© Reuters. FILE PHOTO: Bottles of Pepsi are pictured at a grocery store in Pasadena, California, U.S., July 11, 2017. REUTERS/Mario Anzuoni/File Photo
By Ananya Mariam Rajesh
(Reuters) -PepsiCo Inc on Wednesday lifted its annual forecasts for revenue and profit as the soda and snack giant raised prices again to battle surging costs while also signaling resilient consumer demand.
The beat-and-raise pushed the company’s shares 2.6% higher in premarket trade and comes against the backdrop of gloomy expectations for third-quarter results amid surging inflation and rising interest rates.
PepsiCo (NASDAQ:)’s domination of the carbonated drinks market with Coca-Cola (NYSE:) has helped it raise prices with little resistance from customers, while its snacks business is benefiting from a shift to eating more at home than at restaurants to rein in discretionary spending.
“In stressful times, we’re kind of the affordable luxury, so a simple snack or a beverage… is a relatively small amount of money,” Chief Financial Officer Hugh Johnston told Reuters.
“We see our consumer as being continuing to be remarkably healthy,” he said, adding that the company was seeing little push back due to the higher prices.
The price mark-ups helped revenue rise across all segments, especially in its biggest two divisions of North America beverage and Frito-Lay. Average prices were up 17% for the quarter ended Sept. 3, while organic volume was down 1%.

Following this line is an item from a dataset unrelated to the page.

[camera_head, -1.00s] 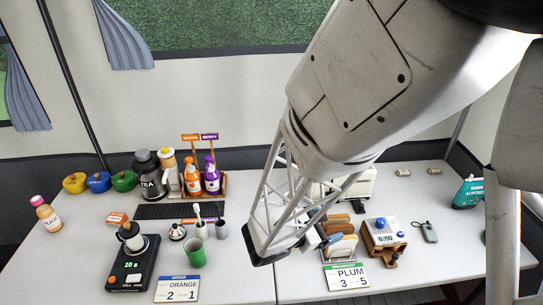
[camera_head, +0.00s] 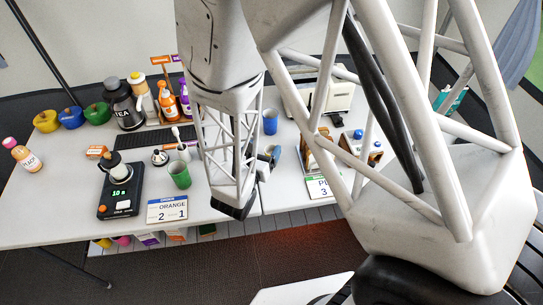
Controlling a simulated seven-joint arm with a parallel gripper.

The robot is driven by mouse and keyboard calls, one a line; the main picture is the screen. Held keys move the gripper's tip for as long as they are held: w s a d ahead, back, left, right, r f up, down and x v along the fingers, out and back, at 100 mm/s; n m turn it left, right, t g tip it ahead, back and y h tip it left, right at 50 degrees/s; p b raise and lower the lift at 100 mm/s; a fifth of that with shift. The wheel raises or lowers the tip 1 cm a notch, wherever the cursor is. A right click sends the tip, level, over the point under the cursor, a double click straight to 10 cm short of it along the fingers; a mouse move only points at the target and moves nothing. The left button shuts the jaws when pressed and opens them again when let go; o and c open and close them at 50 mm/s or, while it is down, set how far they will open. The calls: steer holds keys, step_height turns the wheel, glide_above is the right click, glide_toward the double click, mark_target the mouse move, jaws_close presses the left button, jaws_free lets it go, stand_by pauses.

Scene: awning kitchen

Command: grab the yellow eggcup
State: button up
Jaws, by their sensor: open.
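A small rounded yellow cup (camera_head: 46,121), which looks like the yellow eggcup, stands at the far left back of the table. It is beside a similar blue cup (camera_head: 71,117) and a green cup (camera_head: 97,114). My gripper (camera_head: 266,163) shows only partly, at the end of my lattice arm near the middle of the table. It is open, well to the right of the yellow cup and apart from it. My arm hides much of its fingers.
A peach bottle (camera_head: 24,157) stands at the left edge. My arm covers the right side.

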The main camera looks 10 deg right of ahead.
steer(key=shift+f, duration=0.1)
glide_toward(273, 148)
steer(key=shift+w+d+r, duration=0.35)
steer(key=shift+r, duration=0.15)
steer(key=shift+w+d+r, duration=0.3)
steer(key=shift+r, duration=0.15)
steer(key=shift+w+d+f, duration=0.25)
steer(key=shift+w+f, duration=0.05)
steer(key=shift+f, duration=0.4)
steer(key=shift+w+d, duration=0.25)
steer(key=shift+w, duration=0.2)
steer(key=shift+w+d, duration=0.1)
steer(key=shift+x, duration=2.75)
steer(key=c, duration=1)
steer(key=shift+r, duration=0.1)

However, the beverages business, its largest, which houses brands such as Mirinda, 7UP, and Gatorade, posted a 1% increase in volume.
PepsiCo’s results once again demonstrates its brand value strength in an inflationary environment, said Garrett Nelson, senior equity analyst at CFRA Research.
The company raised its 2022 organic revenue forecast for a third time this year and now expects it to rise 12%, compared to a prior forecast of a 10% increase.
PepsiCo now expects fiscal 2022 core constant currency earnings per share of about $6.73, up from its previous forecast of $6.63, even as it warned on continued freight and commodity price pressures and a stronger dollar.
For the quarter, the company earned a better-than-expected profit of $1.97 per share on revenue of about $22 billion.